Kuester was nominated to the post by former President Donald Trump. As is the case with all U.S. attorney positions, President Joe Biden will nominate a replacement to fill the position, with consent of the U.S. Senate.
“I am thankful to President Trump, Senators (Jim) Inhofe and (James) Lankford, and other members of the Senate for entrusting me with this office and the sacred mission it is responsible for,” said Kuester. “As I drive away from the office for the final time I’ll do so with the utmost confidence, trust, and respect for the men and women who will continue to carry out the most vital roles in government — upholding the Constitution, the administration of justice, and protecting the fiscal interests of our great Nation.”

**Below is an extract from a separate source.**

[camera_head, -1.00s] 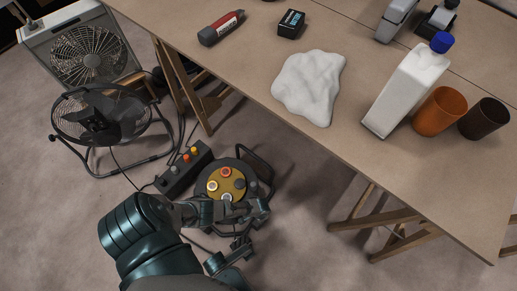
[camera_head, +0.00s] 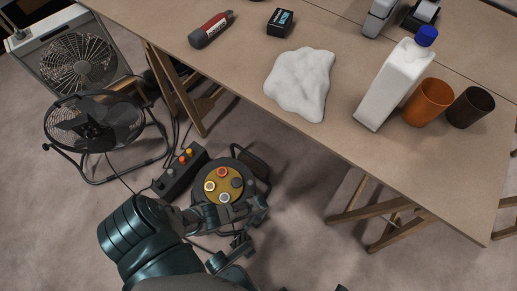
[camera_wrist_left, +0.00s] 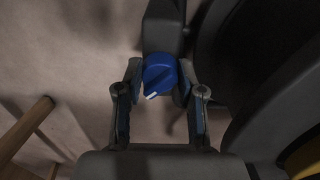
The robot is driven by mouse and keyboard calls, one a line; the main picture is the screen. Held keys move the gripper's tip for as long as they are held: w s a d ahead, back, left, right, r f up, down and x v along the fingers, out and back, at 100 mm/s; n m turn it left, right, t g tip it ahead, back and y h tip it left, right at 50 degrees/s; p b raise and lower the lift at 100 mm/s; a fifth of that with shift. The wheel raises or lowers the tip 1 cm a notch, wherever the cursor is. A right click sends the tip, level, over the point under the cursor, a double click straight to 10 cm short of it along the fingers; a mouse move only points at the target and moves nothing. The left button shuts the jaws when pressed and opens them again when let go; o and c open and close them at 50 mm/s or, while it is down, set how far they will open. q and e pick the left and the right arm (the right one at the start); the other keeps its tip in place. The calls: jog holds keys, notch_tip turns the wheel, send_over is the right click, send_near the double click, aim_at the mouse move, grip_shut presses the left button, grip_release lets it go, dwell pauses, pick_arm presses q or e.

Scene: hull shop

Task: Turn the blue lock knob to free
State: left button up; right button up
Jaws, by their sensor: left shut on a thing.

Oklahoma’s two other U.S. attorneys — Trent Shores in the Tulsa-based Northern District and Timothy Downing in the Oklahoma City-based Western District — have also announced their last day on the job would be Sunday.
First Assistant U.S. Attorney Christopher J. Wilson will serve as acting U.S. attorney until a replacement is named, according to Kuester, citing the Vacancies Reform Act.